Security Watch: Inside ISO’s New Fire Detection and Alarm Standard

Oct. 2, 2013
Q&A with Peter Parsons on the international design and installation guidelines

A fire detection and alarm system must be installed and maintained correctly by experienced personnel. This is where ISO has stepped in, with its new international ISO 7240-14:2013 standard on the design and installation of fire systems for commercial and industrial buildings. Here’s an excerpt from a Q&A with Peter Parsons, ISO’s Chairman for this standard. 

What exactly is ISO 7240-14 and can you give examples or an overview of the types of standards it sets for installation and maintenance of fire detection/alarm systems and their components?

The International Organization for Standardization (ISO) has published a new Standard for the design and installation of fire detection and alarm systems. To give the Standard its full title, ISO 7240-14:2013, Design, installation, commissioning and service of fire detection and fire alarm systems in and around buildings, we see it is more than just a system design and installation Standard. The new Standard references multiple product Standards that have been published by ISO over the past decade, specifying the requirements that will provide a life-safety system for installation in and around buildings.

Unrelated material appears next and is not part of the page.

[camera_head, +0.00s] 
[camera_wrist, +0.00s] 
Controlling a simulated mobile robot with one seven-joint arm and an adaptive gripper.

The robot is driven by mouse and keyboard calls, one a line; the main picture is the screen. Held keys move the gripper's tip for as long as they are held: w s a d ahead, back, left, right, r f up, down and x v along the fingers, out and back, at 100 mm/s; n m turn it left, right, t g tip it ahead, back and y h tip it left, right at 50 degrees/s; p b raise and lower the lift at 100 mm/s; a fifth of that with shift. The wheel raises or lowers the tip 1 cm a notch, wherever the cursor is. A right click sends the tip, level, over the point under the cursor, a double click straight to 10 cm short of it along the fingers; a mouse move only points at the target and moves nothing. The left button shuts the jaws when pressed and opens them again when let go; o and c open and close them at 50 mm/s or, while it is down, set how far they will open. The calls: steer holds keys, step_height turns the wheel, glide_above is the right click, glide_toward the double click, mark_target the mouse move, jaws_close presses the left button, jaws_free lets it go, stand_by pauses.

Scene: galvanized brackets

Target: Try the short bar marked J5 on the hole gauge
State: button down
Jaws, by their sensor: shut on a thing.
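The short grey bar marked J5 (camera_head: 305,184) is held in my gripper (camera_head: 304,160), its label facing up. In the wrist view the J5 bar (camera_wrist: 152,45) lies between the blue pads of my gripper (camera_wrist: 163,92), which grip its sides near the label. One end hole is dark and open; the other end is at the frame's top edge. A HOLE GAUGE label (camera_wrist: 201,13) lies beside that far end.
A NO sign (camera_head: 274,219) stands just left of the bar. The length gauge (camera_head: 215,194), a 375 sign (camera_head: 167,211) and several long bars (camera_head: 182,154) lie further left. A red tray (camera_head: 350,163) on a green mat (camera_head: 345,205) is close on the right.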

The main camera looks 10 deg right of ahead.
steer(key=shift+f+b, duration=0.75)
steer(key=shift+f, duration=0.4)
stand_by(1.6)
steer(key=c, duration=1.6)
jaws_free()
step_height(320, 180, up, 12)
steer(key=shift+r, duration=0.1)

ISO 7240-14 establishes a minimum-requirement Standard for life-safety – to provide building occupants with early warning so they can take action (such as evacuation) in the event of a fire. Property protection is also a concurrent outcome, but property protection is essentially a commercial business risk decision for a building owner to address independently of what has been specified in ISO 7240-14.

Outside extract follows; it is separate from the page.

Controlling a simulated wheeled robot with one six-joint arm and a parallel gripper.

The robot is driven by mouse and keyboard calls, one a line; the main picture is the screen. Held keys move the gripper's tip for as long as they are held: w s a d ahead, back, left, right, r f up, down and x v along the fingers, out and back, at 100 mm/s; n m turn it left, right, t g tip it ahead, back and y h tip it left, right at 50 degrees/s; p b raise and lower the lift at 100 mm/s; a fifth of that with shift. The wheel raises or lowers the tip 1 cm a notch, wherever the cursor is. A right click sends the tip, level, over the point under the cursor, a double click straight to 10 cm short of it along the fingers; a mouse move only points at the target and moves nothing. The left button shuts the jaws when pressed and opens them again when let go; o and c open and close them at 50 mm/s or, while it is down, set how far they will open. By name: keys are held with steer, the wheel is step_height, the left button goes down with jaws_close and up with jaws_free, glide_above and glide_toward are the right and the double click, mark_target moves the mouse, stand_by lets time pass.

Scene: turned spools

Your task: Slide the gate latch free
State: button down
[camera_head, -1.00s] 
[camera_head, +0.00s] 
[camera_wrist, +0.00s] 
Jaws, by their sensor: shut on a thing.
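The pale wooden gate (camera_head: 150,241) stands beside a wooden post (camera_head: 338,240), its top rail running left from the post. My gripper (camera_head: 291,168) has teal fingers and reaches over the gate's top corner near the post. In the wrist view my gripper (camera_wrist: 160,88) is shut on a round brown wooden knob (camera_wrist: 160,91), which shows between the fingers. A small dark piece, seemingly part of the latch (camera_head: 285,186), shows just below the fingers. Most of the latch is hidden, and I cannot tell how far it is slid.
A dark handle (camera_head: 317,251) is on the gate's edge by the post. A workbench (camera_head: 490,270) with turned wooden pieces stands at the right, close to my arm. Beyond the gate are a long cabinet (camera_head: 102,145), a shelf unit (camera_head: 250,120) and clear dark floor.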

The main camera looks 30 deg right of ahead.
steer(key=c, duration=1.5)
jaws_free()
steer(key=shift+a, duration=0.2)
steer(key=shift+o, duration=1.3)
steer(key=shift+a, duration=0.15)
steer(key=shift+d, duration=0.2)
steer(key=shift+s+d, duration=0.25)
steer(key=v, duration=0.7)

How will this new standard impact the security dealer/integrator community?

ISO 7240-14 requires that industry professionals have the required level of knowledge and experience to undertake the work required by their role. ISO took the decision that ISO 7240-14 should not be a tutorial on how a fire detection and alarm system (FDAS) should work. Other documents, including existing national codes and standards, already exist that contain large sections of commentary (eg BS 5839-1) and informative annexes (eg NFPA 72) that provide industry professionals with guidance information on the selection and use of equipment.

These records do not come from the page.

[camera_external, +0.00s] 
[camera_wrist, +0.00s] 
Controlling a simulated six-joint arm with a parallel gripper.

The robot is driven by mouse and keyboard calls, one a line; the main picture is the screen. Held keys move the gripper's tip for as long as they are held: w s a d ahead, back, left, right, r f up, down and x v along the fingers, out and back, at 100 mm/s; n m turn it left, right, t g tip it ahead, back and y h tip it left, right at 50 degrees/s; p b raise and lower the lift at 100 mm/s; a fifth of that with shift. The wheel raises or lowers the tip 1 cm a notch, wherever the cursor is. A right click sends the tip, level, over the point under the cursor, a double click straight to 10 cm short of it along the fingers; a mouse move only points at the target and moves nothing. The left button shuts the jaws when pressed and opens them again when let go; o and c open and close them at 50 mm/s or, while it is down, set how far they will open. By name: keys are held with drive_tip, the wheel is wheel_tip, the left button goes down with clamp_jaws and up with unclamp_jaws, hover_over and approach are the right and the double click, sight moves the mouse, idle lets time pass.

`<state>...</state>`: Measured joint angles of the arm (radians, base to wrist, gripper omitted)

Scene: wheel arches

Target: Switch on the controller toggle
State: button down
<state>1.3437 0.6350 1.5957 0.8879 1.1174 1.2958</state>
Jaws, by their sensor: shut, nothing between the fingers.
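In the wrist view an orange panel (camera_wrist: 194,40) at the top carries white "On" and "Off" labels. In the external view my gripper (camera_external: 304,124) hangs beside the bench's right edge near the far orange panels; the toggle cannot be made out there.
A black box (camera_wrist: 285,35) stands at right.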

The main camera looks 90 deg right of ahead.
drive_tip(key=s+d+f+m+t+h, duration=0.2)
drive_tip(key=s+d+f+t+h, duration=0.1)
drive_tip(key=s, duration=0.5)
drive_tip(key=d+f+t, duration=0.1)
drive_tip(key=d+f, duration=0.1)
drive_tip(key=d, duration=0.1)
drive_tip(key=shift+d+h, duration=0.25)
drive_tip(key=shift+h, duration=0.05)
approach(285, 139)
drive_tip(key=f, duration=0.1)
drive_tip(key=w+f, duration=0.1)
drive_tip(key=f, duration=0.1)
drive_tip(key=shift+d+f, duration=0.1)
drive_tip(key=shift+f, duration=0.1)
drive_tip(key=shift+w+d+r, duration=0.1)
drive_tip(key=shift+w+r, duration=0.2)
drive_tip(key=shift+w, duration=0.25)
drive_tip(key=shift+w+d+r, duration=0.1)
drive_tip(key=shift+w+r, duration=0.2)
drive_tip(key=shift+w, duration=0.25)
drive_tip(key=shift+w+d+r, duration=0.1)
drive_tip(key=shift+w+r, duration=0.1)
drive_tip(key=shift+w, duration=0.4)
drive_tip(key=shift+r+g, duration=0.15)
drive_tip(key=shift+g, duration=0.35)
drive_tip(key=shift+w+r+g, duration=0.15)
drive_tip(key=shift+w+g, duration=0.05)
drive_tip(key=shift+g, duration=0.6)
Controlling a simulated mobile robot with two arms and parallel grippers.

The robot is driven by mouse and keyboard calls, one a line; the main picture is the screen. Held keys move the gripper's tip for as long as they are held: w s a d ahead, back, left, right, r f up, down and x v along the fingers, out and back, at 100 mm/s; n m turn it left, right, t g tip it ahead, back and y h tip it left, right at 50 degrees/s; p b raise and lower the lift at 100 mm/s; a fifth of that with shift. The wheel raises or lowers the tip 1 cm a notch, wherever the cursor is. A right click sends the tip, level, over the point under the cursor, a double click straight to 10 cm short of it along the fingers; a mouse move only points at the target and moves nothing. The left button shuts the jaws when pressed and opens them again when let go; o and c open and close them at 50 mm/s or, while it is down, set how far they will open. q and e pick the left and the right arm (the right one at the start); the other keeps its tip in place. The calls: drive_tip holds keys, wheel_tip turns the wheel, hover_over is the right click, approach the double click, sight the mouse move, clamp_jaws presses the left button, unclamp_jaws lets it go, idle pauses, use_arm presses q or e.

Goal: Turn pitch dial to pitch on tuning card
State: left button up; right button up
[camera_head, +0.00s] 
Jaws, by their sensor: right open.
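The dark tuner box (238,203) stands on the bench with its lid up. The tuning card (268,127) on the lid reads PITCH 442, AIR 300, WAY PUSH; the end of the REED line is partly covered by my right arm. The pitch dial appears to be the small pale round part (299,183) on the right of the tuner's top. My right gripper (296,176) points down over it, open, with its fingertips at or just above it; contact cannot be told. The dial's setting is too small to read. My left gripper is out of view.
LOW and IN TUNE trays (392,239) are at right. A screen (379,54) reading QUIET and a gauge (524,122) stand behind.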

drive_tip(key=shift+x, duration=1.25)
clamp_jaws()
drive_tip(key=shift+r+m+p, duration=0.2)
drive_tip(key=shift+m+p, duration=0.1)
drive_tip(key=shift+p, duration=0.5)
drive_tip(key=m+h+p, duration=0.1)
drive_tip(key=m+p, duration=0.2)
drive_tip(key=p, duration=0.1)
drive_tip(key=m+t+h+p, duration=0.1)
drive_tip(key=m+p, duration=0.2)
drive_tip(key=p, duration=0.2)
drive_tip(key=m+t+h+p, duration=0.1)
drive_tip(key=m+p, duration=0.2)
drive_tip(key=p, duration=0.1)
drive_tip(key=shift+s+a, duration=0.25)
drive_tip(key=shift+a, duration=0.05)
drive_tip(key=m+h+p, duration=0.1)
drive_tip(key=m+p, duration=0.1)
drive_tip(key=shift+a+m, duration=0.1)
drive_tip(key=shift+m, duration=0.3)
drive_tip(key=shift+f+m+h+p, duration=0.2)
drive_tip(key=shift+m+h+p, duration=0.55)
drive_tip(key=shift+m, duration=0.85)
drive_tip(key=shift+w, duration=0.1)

ISO 7240-14 is aligned with the way a project will proceed, through the stages of design, installation, commissioning and approval of a fire detection and alarm system. Each of these key stages include subclauses that identify both the responsibilities and qualifications required for each role. For example, the design of the FDAS shall be undertaken by persons having professional qualifications or experience relevant to the scope of the particular design requirements. Experience may include:

  • an engineer with proven experience in the field of fire detection and alarm technology,
  • an experienced consulting company, or
  • an experienced FDAS designer.

Once a system has been approved, additional requirements are included that specify requirements for how it should be used in normal operation, and regular service requirements to maintain the reliable operation of the FDAS. An emergency management plan is an important component of the use of the fire detection and alarm system to ensure on-site personnel are trained and exercised for actions required in the event of a fire.

Does this standard apply to a specific type of facility?

The Standard is applicable to most commercial and industrial buildings. Exceptions exists, where special considerations may be required. One of the strengths of ISO 7240-14 is that although prescriptive requirements are specified, such as where detection is required to be installed, the designer can vary from these requirements, as long as the documentation shows how the design objectives will be achieved. This includes documenting all assumptions that are made. Detailed design documentation allows approval authorities to make informed decisions regarding the integrity of the FDAS and its ability to provide early warning to building occupants.

How was the standard developed?

ISO 7240-14 was developed by a Working Group of technical experts established by ISO committee ISO/TC 21/SC 3, Fire detection and fire alarm systems. The committee has participating membership of 31 countries, with an additional 14 countries as observing members. Over the past decade, ISO/TC 21/SC 3 has published 31 Standards and other documents related to fire detection and fire alarm systems for buildings. Twenty two of these Standards are for products, including components such as detectors, audio and visual alarm devices, and control and indicating equipment.

What are the differences between this standard and NFPA 72 (and any other applicable NFPA standards)?

ISO 7240-14 and NFPA 72 share the same goal of providing early fire detection and safe egress for building occupants. Although ISO 7240-14 includes requirements for fire detection and alarm systems that may be connected to a monitoring service provider, equipment at the monitoring station is outside the scope of this Standard. Likewise, fire detection within residential dwellings is also outside the scope of ISO 7240-14. ISO 7240-14 has been developed for application in non-dwelling buildings.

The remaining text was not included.